Hubble Spots Young Globular Star Clusters

The globular clusters are only a few hundred million years old.

By Sam Flamsteed|Monday, June 01, 1992
Who knows what violence lurks in the hearts of galaxies? The Hubble Space Telescope, apparently. Consider the case of NGC 1275, about 200 million light-years away in the constellation Perseus and an astronomical deviant if ever there was one. Its shape is peculiar, neither spiral nor elliptical; it is unusually bright for its size; hot gas is streaming into its core; and energetic particles, in turn, are jetting out of the core into intergalactic space. Now, thanks to the Hubble and a group led by Jon Holtzman of the Lowell Observatory in Flagstaff, Arizona, astronomers can add another striking feature to NGC 1275, one that helps explain how the galaxy acquired its disparate pieces--and one that also hints at unimaginable violence in the past of our own placid galaxy, the Milky Way.

What we found, says Holtzman, was a group of bright objects around the galaxy’s core that appear to be young globular star clusters. It was totally unexpected. The operative word here is young. Globular clusters are remarkable enough--each one consists of 100,000 stars or more stuffed in a space just 100 light-years across--but many galaxies, including the Milky Way, are peppered with the things. Invariably, though, the stars in the clusters shine with the low-energy, reddish light of extreme age. In fact, they are the oldest stars in the universe, as much as 16 billion years old, which is more than three times the age of our sun. Since in the Milky Way globular clusters also tend to be found outside the main disk of stars, many astronomers think they are fossils of the galaxy’s prehistory--the first stars to turn on when the vast spinning cloud of hydrogen began to collapse into a spiral disk.

The star clusters in NGC 1275, on the other hand, are in its core, and they are not red. They are uniformly bright blue. That means they are just a few hundred million years old, and they all formed at about the same time.

How could that be? Holtzman and his colleagues have an idea that fits in with earlier speculations about NGC 1275. They say it may be the tangled wreck of a collision between two other galaxies. Astronomers believe such violent encounters are not all that unusual. Indeed, computer simulations support the hypothesis that many elliptical galaxies were actually born from the merger of two or more spirals. In the simulations, the intermediate step before two individual galaxies settle into a single elliptical is an irregular blob of stars--like NGC 1275. Judging from its shape, one of the galaxies that collided to form it was already a large elliptical; the other may have been a small spiral.

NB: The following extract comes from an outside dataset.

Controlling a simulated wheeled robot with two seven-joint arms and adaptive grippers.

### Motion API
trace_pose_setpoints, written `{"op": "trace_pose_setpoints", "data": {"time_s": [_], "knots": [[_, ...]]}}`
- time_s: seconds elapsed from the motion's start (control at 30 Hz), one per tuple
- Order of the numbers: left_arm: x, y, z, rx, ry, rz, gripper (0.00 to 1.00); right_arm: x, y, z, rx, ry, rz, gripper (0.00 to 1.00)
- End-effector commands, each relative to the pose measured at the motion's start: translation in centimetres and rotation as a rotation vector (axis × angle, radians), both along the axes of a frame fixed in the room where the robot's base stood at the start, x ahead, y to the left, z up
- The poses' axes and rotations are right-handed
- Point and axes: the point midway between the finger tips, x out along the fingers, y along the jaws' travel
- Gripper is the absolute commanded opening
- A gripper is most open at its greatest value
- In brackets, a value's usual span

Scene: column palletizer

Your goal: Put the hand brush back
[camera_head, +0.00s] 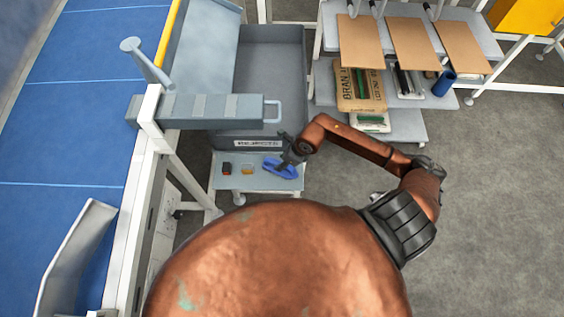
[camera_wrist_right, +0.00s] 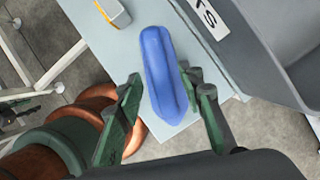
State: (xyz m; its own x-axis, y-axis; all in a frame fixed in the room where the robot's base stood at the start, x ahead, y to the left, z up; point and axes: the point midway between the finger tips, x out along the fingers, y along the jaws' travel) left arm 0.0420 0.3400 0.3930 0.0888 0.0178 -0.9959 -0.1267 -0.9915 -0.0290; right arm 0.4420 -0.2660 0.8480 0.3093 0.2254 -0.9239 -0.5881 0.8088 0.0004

This scenario would explain NGC 1275’s other peculiarities. In such a collision some of the gas in the small spiral would be ripped away, heating up and plunging toward the center of the large elliptical. If it found a massive black hole when it got there--a reasonable possibility, since astronomers believe black holes squat like voracious spiders in the cores of most galaxies--it could spew out a jet of particles as it spiraled in. Finally, the violent encounters of gas clouds in both galaxies might push many of the clouds simultaneously toward star-forming collapse, producing a fleet of new globular clusters in one fantastic burst.

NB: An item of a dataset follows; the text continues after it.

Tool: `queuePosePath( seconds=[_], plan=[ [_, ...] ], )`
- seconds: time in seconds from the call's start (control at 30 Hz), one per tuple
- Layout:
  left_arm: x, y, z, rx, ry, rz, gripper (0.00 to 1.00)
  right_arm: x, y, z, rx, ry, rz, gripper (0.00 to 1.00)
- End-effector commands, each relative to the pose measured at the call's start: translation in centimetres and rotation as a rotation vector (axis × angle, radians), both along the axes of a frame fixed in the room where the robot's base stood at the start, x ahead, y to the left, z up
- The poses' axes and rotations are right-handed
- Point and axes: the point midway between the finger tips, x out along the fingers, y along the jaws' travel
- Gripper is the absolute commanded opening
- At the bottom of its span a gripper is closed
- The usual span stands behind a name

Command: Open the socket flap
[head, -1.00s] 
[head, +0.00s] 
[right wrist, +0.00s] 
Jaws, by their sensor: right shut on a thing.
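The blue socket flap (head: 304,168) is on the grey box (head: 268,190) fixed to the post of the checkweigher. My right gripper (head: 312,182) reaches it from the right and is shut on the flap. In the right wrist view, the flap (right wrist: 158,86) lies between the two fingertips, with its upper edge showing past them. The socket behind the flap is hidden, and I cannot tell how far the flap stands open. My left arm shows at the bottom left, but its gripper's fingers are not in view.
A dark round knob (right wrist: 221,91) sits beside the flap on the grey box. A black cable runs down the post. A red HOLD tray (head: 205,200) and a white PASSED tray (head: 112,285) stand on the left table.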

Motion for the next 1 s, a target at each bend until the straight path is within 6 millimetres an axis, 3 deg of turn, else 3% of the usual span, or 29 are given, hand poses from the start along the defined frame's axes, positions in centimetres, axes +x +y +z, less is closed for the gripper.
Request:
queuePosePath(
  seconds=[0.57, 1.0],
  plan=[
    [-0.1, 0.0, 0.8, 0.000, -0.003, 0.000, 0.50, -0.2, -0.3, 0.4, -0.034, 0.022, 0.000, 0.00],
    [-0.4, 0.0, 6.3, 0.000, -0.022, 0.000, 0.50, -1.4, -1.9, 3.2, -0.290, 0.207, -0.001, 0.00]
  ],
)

That would neatly iron out a wrinkle in the merging-galaxies hypothesis. One of the major objections to the hypothesis, says Holtzman, is that large ellipticals tend to have many times the number of globular clusters that spirals do. So if the ellipticals were formed from spirals, where did the extra clusters come from? Now we may have an answer: they could have come from the collision itself.

What’s more, if colliding galaxies really do throw off globular clusters like sparks--and Holtzman is quick to stress that the idea is still speculative--that would reflect strangely on our own galaxy. No one really knows exactly how the Milky Way got its globular clusters, but it seems reasonable to suppose, given what extraordinary objects they are, that the universe has only one method of producing them. If the clusters in NGC 1275 did emerge from a collision, it would suggest that the Milky Way, for all its present majesty, suffered a wild accident in its youth.